Ebenfalls neu geregelt ist die zusätzliche Vergütung derartiger Leistungsänderungen. Bislang musste der Auftragnehmer seine Vergütung auf Basis der hinterlegten oder erstellten Urkalkulation ermitteln. Diese Urkalkulation soll zwar noch als Vermutung für die geschuldete Vergütungshöhe dienen, allerdings nur, wenn der Unternehmer selbst auf diese zurückgreift und sie bei Vertragsschluss hinterlegt worden ist.

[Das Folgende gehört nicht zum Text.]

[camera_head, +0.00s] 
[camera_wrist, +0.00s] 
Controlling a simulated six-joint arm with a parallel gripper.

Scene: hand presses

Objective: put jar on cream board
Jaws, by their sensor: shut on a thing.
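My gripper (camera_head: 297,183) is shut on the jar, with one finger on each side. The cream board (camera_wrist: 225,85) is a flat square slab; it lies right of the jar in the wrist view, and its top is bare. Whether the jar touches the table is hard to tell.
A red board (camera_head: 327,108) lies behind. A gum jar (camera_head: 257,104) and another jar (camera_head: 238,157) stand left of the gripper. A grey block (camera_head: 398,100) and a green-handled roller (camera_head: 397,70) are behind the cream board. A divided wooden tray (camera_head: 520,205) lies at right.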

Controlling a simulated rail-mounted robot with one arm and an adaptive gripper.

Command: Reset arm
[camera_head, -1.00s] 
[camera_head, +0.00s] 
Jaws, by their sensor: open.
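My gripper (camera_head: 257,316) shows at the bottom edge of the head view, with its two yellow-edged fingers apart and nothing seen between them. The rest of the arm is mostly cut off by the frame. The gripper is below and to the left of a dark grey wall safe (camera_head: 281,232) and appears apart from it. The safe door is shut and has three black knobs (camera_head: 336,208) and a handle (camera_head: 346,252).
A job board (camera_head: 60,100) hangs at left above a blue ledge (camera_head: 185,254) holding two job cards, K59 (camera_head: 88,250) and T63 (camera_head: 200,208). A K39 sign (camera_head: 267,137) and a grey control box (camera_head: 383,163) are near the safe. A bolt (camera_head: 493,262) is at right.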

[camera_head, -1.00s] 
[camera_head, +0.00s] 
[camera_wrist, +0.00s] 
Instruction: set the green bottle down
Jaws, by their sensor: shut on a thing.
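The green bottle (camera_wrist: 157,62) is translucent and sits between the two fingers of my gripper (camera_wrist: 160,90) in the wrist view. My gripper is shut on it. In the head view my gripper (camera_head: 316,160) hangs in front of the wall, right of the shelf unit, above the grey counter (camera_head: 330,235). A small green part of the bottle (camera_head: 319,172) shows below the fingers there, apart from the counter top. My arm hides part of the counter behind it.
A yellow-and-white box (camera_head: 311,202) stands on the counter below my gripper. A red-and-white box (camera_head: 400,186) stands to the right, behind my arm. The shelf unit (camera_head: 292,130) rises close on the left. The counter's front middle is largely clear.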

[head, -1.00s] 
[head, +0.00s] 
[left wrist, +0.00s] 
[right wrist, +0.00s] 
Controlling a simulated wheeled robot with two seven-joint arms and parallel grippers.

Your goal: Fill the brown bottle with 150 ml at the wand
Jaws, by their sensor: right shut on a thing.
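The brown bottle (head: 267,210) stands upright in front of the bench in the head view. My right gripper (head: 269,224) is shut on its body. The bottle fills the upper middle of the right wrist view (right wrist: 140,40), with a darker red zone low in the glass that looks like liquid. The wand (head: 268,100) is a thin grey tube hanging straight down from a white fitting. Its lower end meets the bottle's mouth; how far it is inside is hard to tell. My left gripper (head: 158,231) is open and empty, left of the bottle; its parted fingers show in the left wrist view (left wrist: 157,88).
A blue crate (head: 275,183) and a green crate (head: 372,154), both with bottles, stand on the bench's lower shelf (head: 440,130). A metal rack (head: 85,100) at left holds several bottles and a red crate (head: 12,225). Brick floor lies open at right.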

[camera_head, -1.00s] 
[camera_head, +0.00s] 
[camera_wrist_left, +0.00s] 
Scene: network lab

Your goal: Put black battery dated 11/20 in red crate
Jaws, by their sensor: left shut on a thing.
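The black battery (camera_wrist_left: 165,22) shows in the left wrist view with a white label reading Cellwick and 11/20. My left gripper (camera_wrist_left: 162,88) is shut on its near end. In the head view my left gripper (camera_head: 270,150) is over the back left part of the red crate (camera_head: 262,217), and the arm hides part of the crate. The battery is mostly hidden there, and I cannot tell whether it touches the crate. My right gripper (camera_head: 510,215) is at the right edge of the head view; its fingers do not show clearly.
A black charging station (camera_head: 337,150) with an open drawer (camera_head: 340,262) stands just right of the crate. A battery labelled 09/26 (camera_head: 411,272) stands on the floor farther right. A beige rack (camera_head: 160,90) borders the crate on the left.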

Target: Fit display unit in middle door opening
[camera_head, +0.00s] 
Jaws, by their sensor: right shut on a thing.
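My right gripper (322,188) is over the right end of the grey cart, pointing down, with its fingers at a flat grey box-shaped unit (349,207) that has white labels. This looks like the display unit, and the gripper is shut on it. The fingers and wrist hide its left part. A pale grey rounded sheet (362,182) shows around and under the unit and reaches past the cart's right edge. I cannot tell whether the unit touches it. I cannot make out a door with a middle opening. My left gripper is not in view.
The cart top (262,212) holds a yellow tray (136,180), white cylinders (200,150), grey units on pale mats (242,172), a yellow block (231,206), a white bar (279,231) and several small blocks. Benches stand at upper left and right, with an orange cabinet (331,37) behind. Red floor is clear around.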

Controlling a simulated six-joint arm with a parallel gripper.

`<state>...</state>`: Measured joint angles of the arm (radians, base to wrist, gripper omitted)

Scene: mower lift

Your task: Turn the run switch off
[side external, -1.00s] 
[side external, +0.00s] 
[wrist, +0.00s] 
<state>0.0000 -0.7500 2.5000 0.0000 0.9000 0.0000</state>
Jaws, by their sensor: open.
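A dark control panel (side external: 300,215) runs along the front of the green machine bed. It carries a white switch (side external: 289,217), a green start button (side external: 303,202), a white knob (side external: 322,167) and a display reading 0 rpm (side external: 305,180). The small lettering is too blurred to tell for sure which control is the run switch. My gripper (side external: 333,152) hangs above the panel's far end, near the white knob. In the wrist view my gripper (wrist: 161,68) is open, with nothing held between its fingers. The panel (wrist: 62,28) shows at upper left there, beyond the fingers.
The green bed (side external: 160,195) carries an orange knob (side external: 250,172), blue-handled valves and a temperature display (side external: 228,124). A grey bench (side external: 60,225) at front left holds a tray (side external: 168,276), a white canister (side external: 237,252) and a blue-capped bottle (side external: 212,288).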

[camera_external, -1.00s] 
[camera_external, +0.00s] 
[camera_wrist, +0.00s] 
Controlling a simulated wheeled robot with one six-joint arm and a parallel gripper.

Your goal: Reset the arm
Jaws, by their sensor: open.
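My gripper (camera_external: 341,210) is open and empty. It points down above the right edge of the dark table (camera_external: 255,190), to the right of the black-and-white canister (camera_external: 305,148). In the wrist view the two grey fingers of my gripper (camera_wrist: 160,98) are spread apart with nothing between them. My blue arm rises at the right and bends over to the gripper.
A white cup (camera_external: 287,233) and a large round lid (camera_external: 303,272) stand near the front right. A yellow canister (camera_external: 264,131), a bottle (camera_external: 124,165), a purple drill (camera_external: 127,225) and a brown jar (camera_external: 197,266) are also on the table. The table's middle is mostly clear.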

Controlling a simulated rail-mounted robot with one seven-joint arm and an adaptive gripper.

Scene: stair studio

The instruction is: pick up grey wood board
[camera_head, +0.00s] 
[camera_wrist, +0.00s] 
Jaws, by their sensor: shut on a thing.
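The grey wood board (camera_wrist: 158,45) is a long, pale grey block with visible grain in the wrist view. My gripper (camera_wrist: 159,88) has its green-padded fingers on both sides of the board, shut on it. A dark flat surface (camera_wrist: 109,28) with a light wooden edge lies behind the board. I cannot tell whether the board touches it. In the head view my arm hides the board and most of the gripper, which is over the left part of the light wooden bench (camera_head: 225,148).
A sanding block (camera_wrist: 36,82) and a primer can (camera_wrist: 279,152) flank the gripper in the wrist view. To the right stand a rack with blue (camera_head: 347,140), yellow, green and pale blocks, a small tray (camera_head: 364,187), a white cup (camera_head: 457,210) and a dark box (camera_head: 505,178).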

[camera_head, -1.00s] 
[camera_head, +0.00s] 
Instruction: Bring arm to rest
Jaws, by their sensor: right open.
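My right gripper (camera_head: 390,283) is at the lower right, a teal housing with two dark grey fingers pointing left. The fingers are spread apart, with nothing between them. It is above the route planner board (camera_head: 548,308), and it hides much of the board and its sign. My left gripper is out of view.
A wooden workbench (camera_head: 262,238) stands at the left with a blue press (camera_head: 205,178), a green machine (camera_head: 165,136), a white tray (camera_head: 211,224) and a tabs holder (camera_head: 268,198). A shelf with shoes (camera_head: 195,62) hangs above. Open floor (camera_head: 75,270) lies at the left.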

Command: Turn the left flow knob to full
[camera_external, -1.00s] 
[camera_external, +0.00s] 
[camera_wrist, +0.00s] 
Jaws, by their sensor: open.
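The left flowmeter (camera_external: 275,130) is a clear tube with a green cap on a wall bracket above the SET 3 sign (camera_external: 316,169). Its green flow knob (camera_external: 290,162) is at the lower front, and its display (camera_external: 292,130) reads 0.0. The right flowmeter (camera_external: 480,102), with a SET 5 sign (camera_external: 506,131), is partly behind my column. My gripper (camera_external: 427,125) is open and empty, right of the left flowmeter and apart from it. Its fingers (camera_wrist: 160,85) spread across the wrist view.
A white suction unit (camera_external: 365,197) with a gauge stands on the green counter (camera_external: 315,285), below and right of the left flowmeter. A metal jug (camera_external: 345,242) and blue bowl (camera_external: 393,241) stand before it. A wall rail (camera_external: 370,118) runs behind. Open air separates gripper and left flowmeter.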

Zusammenfassend bedeutet dies, dass dem Unternehmer ein Wahlrecht dergestalt zusteht, ob er die Nachträge auf Basis seiner Urkalkulation oder nach den tatsächlich erforderlichen Kosten abrechnen will. Die Vermutung, dass die Kostenansätze aus der Urkalkulation den tatsächlichen Kosten entsprechen sowie die Zuschläge angemessen sind, greift nach der Begründung nur, sofern die Urkalkulation ausreichend aufgeschlüsselt ist.

Gesteigertes Schutzbedürfnis des Verbrauchers

Neu eingeführt werden der Verbraucherbauvertrag sowie eine Vielzahl damit einhergehender Schutzvorschriften, wie beispielsweise die Höhe und Absicherung von Abschlagszahlungen, die Vorlage einer Baubeschreibung sowie einem gesonderten Widerrufsrecht. Hintergrund ist das gesteigerte Schutzbedürfnis des Verbrauchers bei wirtschaftlich bedeutenden Bauverträgen. Ein Verbraucherbauvertrag liegt nur bei Verträgen über die Errichtung eines kompletten Gebäudes oder bei erheblichen Umbaumaßnahmen von gleichem Gewicht für das Gebäude mit einem Verbraucher vor. Erfasst sind nur Verträge über Maßnahmen, die das Grundstück wesentlich umgestalten (nicht bei Errichten von Carports/Garagen). Der Verbraucherbauvertrag bedarf der Textform.

Unter erheblichen Umbaumaßnahmen sind solche zu verstehen, die mit dem Bau eines neuen Gebäudes vergleichbar sind. Entscheidend sind der Umfang und die Komplexität des Eingriffs ebenso wie die Intensität in die bauliche Substanz des Gebäudes. Der Verbraucher muss vor und während der Ausführung umfassend schriftlich informiert werden. Der Bauunternehmer muss eine detaillierte Baubeschreibung des angebotenen Werkes erstellen und in Textform überreichen. Diese Baubeschreibung hat die wesentlichen Eigenschaften des angebotenen Werks in klarer und verständlicher Weise darzustellen.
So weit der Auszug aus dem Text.